Common real-world examples:
- Social media timelines (Twitter/X, Facebook)
- Search result pages that paginate via JavaScript
- News sites with comment sections loaded asynchronously
- Government data portals with filter dropdowns that trigger API calls
Demo: Bluesky¶
Bluesky is a social media platform built on the open AT Protocol. Its web app is a React single-page application; the server sends a bare HTML shell and JavaScript populates all the content after load. This makes it a good real-world example of when requests + BeautifulSoup fails and Selenium is required.
Note for research use: Bluesky exposes a public API at
https://public.api.bsky.app. For collecting data at scale, querying the API directly is more reliable than scraping.
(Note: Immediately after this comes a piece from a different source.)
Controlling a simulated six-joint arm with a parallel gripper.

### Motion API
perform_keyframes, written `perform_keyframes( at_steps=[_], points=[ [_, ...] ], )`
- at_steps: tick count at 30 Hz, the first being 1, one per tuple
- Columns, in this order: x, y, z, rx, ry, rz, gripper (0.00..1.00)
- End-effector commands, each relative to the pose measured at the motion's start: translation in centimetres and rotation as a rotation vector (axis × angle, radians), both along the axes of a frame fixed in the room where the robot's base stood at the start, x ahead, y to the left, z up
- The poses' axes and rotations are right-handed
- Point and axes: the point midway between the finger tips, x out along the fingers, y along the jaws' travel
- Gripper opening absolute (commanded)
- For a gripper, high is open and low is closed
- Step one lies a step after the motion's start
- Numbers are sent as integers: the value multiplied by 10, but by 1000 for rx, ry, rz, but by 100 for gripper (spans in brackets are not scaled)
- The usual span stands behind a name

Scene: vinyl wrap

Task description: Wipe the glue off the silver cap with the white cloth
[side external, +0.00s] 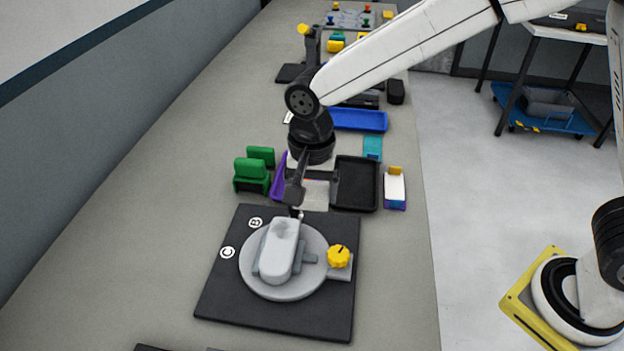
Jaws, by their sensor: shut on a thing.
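The silver cap (281,252), a smooth pale grey rounded piece, sits on a round grey turntable (313,282) on a black board. My gripper (297,208) points down at the far end of the cap. Its jaws are shut on a small pale thing, which looks like the white cloth (297,213); little of it shows. I cannot tell whether it touches the cap. Glue on the cap cannot be made out, though its far end has a slightly darker patch.
A yellow knob (339,256) stands at the turntable's right. Behind are green holders (252,172), a purple piece (279,177), a black tray (356,184), a small white-topped box (395,188) and a blue tray (358,120). The bench left of the board is clear.

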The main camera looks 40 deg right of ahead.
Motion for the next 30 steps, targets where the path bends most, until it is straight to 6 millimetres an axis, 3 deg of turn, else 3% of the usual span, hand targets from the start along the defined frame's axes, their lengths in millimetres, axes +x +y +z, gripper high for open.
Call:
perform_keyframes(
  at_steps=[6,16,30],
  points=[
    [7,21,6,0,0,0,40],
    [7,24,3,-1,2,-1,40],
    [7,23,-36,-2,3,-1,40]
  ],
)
The demo below is intended to illustrate the Selenium use case, not as a recommended data collection method.
BLUESKY_URL = "https://bsky.app/profile/hadley.nz"
# Attempt with requests — this is what BeautifulSoup sees
r = requests.get(BLUESKY_URL, headers=headers)
bs_soup = BeautifulSoup(r.text, "lxml")
print(f"Status : {r.status_code}")
print(f"Title : {bs_soup.title.string if bs_soup.title else 'none'}")
print(f"HTML size: {len(r.text):,} chars\n")
# Try to find any post text in the raw HTML
body_text = bs_soup.get_text(separator=" ", strip=True)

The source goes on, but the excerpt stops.